The only spec-specific differences are:
- Arcane: Can used Arcane Explosion to build Arcane Charges (30% proc chance per cast) and use them to hit up to four additional targets for half damage with an Arcane Barrage. On average, you'll get once charge every 3-4 Arcane Explosion casts.
- Fire: Can use Inferno Blast to spread DOTs to three targets. Can use this as often as every 8 seconds, assuming you've built up DOTs worth spreading in that time.
- Frost: Can use Frozen Orb once per minute. Can use Fingers of Frost charges built by Frozen Orb and Blizzard to hit a secondary target for half damage with Ice Lance. You can expect one charge per 25 Blizzard ticks; if you're hitting 4 targets with a Blizzard (and you probably shouldn't be using it if there are fewer targets), there's about a 2/3 chance that you'll end the Blizzard cast with two charges.
Now, clearly, some of these abilities will be stronger than others in certain situations. But no matter the situation, they will only make up a minority of your total output, so those differences are heavily mitigated by the abilities all specs share in common. In short, yes, there will be AOE and cleave situations in which Frost is weaker than Arcane and Fire, but there should also be some where it is stronger, and the differences will not be large either way.

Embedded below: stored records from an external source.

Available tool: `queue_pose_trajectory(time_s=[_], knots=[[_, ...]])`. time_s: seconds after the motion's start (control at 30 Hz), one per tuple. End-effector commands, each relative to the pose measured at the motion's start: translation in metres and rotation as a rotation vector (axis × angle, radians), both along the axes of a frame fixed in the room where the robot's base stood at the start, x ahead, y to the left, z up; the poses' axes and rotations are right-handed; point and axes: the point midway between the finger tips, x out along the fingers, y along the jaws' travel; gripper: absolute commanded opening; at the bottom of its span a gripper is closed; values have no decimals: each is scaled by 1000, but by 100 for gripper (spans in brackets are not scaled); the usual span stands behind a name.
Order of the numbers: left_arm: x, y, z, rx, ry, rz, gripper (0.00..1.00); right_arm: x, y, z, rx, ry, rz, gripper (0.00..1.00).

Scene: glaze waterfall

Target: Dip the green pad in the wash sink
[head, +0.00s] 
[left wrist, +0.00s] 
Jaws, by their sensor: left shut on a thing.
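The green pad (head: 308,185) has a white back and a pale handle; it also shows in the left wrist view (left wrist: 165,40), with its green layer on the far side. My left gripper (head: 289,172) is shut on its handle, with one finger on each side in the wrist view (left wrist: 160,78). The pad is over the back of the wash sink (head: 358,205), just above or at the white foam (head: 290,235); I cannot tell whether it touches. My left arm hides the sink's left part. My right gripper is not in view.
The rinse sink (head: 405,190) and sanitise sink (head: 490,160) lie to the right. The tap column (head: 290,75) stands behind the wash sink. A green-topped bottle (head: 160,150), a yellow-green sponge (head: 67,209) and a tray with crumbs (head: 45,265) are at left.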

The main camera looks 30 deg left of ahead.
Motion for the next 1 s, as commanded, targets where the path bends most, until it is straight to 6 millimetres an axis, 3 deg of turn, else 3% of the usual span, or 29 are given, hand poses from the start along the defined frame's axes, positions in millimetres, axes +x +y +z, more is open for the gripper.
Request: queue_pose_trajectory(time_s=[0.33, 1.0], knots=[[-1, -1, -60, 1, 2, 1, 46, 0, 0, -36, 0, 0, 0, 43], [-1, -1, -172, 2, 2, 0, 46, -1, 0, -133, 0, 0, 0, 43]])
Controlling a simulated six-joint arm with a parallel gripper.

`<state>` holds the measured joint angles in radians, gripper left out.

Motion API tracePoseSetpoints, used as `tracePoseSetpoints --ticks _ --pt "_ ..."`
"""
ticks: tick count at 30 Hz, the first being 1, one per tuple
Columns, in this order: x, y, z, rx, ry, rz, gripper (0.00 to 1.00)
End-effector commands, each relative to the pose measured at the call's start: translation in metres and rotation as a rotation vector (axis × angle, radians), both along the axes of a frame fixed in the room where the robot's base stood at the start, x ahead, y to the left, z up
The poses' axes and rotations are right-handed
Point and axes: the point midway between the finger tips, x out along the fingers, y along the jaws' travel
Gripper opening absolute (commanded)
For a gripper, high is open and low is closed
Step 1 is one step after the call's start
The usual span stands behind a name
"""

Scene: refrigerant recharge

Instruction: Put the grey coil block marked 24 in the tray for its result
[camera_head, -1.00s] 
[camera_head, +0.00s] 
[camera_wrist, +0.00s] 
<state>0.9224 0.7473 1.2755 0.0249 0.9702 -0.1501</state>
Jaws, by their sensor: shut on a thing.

Yes, my Frost-loving friend, you will be able to raid as Frost, provided you are not raiding at such a cutting-edge level of progression that you are switching specs to optimize for every encounter. There are no structural or design obstacles to making this happen. At this point, it's purely a case of Blizzard getting the numbers right, and based on my personal interactions with them, I believe they are very much inclined to do so.